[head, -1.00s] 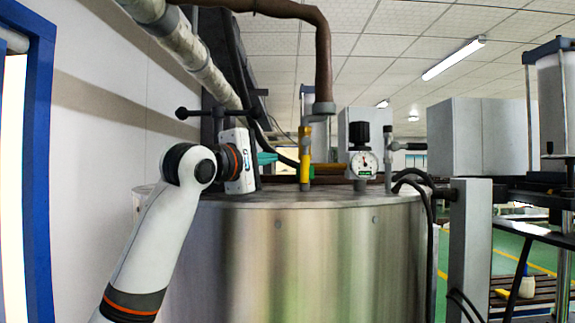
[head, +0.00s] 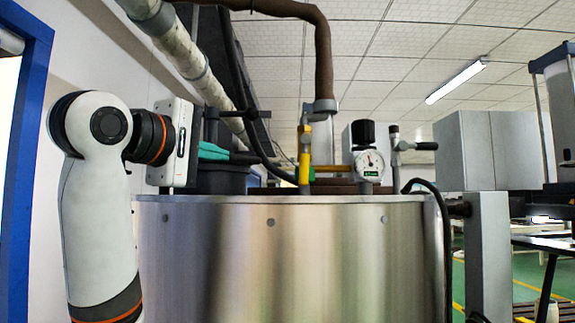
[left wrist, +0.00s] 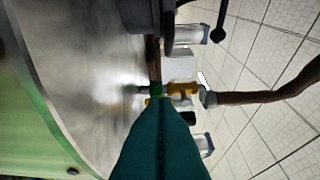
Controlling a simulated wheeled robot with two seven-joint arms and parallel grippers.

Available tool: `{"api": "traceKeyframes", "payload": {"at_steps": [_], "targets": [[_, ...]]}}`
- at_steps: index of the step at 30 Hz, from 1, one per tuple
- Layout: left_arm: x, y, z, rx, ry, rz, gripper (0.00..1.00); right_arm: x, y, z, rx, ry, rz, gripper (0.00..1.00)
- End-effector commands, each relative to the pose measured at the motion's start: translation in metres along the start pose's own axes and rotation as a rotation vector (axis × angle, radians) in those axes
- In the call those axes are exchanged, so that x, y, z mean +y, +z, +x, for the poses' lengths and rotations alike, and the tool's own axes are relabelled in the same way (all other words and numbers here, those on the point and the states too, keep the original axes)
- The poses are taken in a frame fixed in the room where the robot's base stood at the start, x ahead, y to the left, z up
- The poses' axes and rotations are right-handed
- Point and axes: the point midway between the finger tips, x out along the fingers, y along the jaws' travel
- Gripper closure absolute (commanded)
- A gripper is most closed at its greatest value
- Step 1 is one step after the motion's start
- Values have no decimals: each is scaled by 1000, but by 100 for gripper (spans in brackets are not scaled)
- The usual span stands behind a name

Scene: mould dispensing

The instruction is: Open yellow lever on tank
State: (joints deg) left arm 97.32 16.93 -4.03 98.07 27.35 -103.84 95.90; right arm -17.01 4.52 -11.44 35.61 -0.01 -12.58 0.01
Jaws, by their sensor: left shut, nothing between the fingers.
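The metal tank (head: 290,250) stands in front of me. The yellow lever (head: 304,155) stands upright on a fitting at the tank top, left of the pressure gauge. In the left wrist view the yellow lever (left wrist: 182,88) shows just beyond the fingertips. My left gripper (head: 222,153) is at the left of the tank top, with teal fingers pointing right toward the lever and a gap between in the head view. It is shut and empty. The fingers also fill the lower middle of the left wrist view (left wrist: 165,103). My right gripper is not in view.
A pressure gauge (head: 369,164) and a grey valve (head: 397,147) stand right of the lever. A brown pipe (head: 323,60) hangs above it. A black hose (head: 245,110) runs behind. Grey boxes (head: 490,150) stand to the right.

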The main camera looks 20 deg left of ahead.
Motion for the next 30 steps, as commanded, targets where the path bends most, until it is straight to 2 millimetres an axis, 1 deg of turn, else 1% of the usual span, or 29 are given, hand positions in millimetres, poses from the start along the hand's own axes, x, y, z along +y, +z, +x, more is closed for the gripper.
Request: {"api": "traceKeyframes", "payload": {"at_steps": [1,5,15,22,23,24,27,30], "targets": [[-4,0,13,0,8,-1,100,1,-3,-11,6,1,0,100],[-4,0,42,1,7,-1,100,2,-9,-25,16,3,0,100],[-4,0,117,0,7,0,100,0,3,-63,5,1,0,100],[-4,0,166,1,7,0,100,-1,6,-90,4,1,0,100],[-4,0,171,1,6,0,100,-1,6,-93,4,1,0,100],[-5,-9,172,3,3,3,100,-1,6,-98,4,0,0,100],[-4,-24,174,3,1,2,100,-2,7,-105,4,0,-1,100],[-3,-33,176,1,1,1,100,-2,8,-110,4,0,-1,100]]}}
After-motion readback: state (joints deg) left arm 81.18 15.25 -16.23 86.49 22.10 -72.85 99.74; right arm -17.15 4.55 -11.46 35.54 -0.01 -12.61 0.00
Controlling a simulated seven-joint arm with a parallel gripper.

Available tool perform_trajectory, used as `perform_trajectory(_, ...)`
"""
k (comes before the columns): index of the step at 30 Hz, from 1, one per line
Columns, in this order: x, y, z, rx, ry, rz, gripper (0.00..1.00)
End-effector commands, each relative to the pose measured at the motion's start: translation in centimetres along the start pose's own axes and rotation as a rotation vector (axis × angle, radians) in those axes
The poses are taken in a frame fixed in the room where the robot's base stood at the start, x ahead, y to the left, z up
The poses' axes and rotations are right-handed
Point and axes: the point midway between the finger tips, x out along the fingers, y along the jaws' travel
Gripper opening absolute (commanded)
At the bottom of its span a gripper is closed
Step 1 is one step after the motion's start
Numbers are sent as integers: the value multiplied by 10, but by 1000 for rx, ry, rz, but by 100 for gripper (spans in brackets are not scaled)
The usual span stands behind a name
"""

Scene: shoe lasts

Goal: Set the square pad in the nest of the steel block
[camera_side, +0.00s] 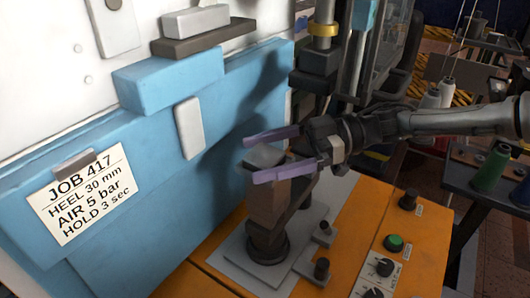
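A pale grey square pad (264,156) lies flat at the top of a dark brownish block (266,200) on a post. My gripper (262,158) comes in from the right, with one purple finger on the far side of the pad and one on the near side. The fingers are well apart with the pad between their tips. I cannot tell whether they touch it. The near finger hides the pad's lower edge and the block's top, so I cannot see the nest or whether the pad rests in it.
The post stands on a grey plate (240,257) on an orange bench (418,238) with a green button (394,243) and knobs. A blue panel (105,190) with a job card (84,196) rises at left. Thread spools (490,168) stand at right.

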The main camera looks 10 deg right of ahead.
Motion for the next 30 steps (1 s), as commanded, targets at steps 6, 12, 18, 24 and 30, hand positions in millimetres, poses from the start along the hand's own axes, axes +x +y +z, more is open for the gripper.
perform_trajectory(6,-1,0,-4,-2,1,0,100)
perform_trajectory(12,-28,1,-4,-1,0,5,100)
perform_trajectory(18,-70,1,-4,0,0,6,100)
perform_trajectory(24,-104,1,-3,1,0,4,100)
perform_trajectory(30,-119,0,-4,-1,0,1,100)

----------------

GIVEN EXERCISE = Show each line of the data that contains the string "main".

EXERCISE OUTPUT =
The main camera looks 20 deg left of ahead.
The main camera looks 10 deg right of ahead.

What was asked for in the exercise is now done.